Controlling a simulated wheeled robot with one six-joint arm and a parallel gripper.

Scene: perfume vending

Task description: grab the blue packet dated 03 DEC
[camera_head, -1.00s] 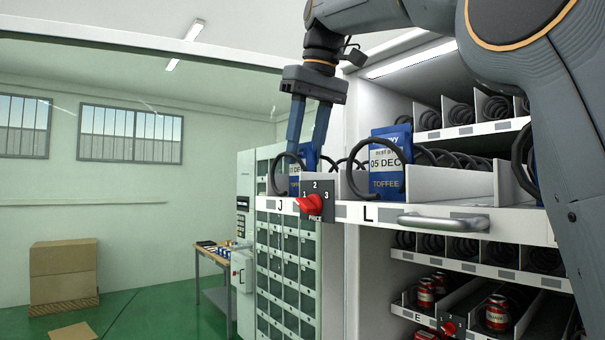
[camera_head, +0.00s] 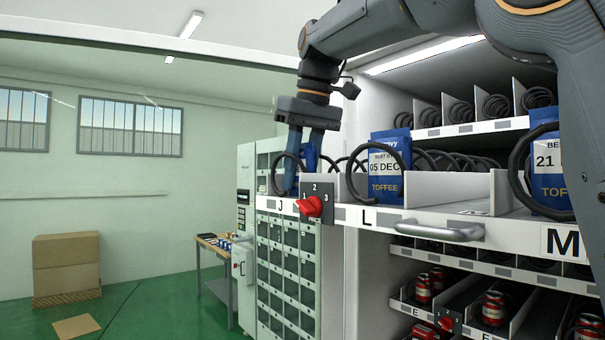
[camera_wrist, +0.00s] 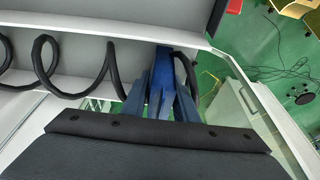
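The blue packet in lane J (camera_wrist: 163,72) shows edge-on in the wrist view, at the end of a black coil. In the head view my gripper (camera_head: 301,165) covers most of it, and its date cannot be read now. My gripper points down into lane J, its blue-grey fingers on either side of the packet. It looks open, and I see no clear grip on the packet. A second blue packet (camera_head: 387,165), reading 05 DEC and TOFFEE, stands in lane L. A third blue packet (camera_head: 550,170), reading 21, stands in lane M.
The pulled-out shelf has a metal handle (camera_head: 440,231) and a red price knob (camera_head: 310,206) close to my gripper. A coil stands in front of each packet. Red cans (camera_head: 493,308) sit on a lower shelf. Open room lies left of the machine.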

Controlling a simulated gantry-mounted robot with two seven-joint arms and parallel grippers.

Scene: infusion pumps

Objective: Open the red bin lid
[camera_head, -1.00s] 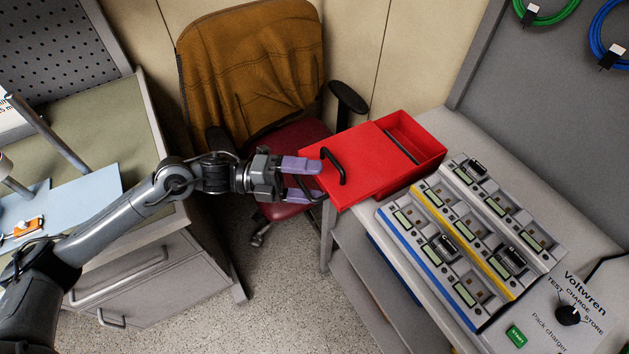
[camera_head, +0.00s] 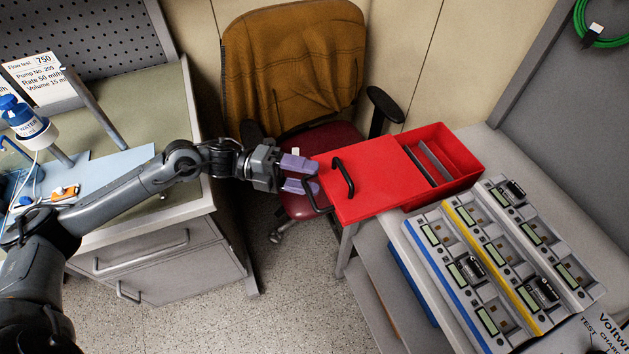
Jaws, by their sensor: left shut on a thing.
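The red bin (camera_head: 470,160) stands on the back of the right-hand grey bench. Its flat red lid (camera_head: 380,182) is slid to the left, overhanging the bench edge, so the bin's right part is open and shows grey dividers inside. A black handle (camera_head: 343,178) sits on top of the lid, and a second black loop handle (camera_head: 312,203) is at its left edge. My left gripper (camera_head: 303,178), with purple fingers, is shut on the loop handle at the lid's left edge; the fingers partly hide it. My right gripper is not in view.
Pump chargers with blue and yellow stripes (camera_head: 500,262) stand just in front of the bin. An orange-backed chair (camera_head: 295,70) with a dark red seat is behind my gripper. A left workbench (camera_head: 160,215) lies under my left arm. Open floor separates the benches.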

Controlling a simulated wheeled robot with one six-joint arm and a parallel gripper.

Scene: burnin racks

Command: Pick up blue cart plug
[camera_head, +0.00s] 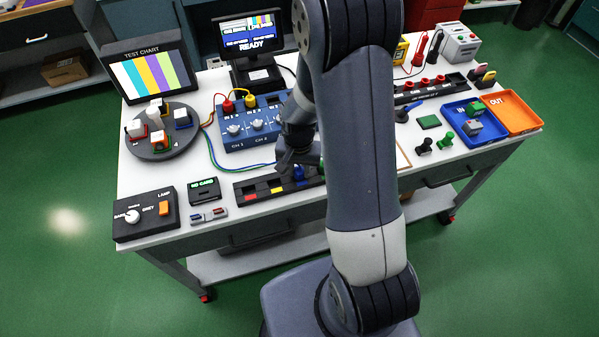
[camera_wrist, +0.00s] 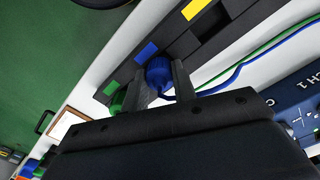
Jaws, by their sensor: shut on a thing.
++++++++++++++++++++
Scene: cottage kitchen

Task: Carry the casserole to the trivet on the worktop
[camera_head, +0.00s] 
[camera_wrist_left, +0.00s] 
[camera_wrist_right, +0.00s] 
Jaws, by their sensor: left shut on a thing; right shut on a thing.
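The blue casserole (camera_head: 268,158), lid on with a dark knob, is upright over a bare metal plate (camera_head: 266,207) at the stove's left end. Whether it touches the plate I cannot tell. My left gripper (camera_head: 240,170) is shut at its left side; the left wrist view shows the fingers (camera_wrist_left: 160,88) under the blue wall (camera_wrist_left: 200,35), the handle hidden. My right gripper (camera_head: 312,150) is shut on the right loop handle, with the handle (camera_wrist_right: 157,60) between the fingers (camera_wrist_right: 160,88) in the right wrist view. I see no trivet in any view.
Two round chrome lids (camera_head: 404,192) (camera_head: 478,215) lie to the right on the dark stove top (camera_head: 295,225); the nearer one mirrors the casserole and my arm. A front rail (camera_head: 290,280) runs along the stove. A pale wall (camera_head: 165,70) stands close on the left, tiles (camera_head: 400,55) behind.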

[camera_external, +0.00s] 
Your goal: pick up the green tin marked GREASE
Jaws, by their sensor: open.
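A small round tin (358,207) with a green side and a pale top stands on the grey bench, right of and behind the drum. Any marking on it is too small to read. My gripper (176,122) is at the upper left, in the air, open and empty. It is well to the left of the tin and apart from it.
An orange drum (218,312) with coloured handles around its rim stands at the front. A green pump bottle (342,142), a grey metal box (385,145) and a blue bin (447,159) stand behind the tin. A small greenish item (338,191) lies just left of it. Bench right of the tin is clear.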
++++++++++++++++++++
— YOUR GOAL —
Copy each line of the listing that contains the string "Scene".

— WRITTEN RESPONSE —
Scene: perfume vending
Scene: infusion pumps
Scene: burnin racks
Scene: cottage kitchen

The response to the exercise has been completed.